Friday, September 24, 2010

First impressions

This is a new part of the country for me.  Wisconsin is not somewhere I'd ever thought about (which is why it took us so long to figure out this is where we should move).  During our first few weeks here, there are a number of things that struck me.


  1. The summer weather is very nice.
  2. The mosquitoes are monstrous, meaning you can't enjoy #1 lest your entire circulatory system be sucked dry in three minutes flat.
  3. People here drink Diet Mountain Dew the way people in Texas drink Diet Dr. Pepper.
  4. People here drive the speed limit.
  5. There are more Obama bumper stickers in Madison than there are in the entire state of Texas (including Austin).
  6. The cheese aisle at the grocery store is bigger than the deep-fat-fried food section of the Texas State Fair.  
  7. Bicyclists galore.
  8. The accent.  It's real.  "Wisconsin" is a very nasal "Wis-KAHN-sin."  And you hear what sounds to me like Canadian vowel raising (though I'm sure to the trained ear it's totally different, but to me, the population sounds like a bunch of Canadian curlers).

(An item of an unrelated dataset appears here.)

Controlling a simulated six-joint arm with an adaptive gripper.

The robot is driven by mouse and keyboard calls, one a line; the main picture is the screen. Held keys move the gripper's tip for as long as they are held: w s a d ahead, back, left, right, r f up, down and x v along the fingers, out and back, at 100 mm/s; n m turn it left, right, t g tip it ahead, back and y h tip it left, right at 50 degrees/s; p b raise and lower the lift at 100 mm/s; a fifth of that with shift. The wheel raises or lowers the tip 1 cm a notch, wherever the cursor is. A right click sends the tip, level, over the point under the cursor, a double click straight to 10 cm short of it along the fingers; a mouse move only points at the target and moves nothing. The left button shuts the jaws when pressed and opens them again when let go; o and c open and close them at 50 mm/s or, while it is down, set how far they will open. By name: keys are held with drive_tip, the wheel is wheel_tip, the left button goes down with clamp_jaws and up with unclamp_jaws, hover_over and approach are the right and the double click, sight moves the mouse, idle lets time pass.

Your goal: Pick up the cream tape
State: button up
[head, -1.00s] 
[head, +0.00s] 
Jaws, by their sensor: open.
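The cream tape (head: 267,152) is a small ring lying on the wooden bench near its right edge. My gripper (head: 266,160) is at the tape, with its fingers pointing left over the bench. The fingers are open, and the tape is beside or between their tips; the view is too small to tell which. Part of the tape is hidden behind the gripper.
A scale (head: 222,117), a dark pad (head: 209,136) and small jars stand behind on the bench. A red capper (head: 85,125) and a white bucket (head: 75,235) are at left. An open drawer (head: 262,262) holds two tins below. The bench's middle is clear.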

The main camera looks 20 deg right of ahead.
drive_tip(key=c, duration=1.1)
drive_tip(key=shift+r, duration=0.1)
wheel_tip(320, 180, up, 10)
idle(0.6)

  9. People are happy.  Really happy.  So happy that for the first few weeks I was a little weirded out, and then that feeling turned into sheer paranoia.  Why was everyone so happy???  What was the conspiracy??  Why wasn't I in on it?  What did everyone know that I didn't?  Was I the butt of a huge joke that involved everyone acting happy?  I still don't know why everyone is so dang happy.  Perhaps it has to do with #3 and #6.  Or perhaps it brings a person profound joy to raise one's diphthongs.  Whatever the cause, I'm glad for the effect.
  10. Every little town, including ours, has a Culver's.

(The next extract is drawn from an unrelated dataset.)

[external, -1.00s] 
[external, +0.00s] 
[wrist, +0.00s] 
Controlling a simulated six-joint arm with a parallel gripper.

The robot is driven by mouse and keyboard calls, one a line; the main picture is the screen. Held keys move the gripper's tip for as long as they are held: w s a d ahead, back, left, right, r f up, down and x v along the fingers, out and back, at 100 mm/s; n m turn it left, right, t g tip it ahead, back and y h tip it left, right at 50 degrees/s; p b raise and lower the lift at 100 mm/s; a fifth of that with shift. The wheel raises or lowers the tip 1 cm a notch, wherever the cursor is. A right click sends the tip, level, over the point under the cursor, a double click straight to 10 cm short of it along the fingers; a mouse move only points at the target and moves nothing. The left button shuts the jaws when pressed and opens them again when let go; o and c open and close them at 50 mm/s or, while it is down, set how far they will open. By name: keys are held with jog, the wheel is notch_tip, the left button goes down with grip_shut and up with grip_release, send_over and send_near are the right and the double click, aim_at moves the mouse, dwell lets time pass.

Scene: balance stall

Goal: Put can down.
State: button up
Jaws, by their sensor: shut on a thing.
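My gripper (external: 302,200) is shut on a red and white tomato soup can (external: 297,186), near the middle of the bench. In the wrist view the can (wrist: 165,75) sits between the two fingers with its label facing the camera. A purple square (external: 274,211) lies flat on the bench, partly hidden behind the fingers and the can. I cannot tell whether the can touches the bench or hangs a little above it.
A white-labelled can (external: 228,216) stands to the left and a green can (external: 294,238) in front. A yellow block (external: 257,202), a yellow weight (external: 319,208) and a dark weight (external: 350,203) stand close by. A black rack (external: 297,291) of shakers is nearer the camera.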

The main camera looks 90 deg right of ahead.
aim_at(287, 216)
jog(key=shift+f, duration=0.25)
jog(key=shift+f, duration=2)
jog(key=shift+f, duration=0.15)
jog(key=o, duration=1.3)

  11. Small prosperous-looking red-barned dairy farms dot the landscape.  (Figures.  That cheese has to come from somewhere!)
  12. It is beautiful!  In the soul-inspiring way!  Yes, and this is the Midwest!  What a happy surprise.  (I'm still trying to figure out what makes Wisconsin so much more beautiful than the other midwestern states I've lived in, namely Missouri and Ohio.  I suspect it has something to do with the lakes, the freshly painted red barns, the restored prairie grasses, and the hilly topography left behind by the glaciers.)
Like many first impressions, I could be wrong.  But, then again, I could be right.